- Objective -
Every line below that mentions the word "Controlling" should be copied out.
-- START Data rows --
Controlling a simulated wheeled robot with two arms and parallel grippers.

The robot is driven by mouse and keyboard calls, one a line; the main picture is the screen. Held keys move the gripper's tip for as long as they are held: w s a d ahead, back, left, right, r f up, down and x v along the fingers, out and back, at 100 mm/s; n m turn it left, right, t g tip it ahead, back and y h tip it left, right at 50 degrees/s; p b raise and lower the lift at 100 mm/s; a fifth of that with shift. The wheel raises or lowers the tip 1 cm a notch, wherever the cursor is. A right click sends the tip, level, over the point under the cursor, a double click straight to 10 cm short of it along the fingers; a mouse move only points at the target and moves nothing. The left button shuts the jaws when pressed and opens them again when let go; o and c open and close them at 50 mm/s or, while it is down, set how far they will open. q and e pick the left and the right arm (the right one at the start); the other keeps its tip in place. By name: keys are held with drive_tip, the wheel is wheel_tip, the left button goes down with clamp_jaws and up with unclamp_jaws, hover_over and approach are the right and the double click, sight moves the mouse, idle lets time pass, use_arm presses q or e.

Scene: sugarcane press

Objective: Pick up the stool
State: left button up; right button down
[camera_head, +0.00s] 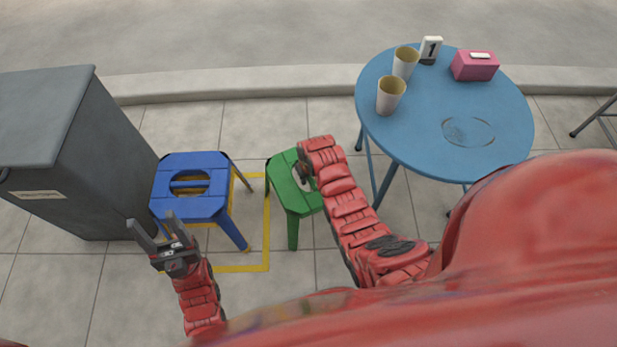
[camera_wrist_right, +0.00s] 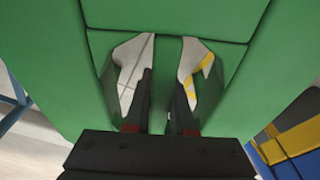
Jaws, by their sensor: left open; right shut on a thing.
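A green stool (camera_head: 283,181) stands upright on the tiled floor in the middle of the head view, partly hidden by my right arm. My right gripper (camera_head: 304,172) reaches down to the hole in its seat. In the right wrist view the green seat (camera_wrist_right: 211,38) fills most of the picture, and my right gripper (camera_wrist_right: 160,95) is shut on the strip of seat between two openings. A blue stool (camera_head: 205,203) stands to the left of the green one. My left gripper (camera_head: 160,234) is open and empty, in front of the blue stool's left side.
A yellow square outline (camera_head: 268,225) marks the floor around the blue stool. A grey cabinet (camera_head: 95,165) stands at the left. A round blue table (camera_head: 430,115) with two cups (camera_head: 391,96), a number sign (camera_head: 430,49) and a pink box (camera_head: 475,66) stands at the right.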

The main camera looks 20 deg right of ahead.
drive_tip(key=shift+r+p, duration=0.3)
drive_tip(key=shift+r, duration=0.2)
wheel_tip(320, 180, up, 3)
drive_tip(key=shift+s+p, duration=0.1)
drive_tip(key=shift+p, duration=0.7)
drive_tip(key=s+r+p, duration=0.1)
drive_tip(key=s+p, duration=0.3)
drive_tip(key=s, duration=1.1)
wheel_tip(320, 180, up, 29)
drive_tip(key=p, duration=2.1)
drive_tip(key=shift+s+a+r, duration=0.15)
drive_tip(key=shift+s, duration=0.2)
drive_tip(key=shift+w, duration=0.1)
-- END Data rows --
-- START Data rows --
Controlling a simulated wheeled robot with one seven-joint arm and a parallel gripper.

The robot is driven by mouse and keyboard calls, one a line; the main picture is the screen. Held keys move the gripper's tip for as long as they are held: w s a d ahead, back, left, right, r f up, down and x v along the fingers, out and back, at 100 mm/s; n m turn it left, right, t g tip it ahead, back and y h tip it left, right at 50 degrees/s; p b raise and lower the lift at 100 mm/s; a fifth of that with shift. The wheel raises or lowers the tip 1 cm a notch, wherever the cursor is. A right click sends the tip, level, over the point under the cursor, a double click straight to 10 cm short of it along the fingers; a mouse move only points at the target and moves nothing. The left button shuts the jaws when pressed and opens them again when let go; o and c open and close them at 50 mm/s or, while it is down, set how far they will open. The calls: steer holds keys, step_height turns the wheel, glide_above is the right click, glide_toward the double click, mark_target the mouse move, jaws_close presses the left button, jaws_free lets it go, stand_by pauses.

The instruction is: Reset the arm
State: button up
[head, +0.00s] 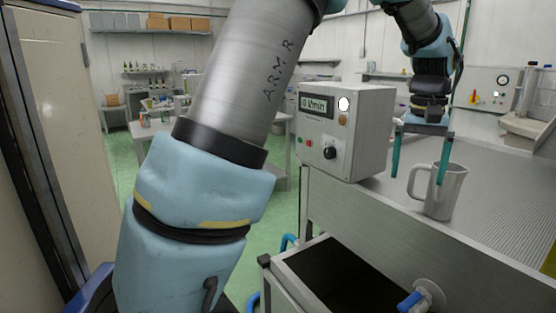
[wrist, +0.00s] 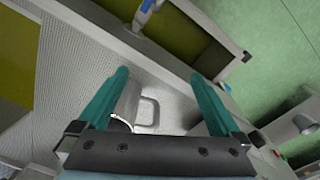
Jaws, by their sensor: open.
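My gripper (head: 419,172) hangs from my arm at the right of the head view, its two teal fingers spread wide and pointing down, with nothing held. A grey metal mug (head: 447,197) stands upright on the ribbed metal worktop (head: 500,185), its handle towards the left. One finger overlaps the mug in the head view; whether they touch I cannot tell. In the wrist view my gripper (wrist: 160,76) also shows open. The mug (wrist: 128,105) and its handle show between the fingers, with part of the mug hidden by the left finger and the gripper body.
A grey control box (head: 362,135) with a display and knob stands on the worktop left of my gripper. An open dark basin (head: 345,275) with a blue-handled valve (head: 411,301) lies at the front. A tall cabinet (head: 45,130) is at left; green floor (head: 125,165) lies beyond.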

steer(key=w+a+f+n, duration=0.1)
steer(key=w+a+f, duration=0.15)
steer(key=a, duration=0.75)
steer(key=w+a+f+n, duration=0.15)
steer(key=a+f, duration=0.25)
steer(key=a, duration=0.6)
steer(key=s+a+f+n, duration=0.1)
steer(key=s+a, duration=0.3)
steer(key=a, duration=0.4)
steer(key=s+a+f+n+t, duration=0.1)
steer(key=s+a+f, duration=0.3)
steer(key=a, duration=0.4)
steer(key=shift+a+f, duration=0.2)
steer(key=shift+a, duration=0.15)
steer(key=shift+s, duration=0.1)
-- END Data rows --
- Solution for this problem -
Controlling a simulated wheeled robot with two arms and parallel grippers.
Controlling a simulated wheeled robot with one seven-joint arm and a parallel gripper.

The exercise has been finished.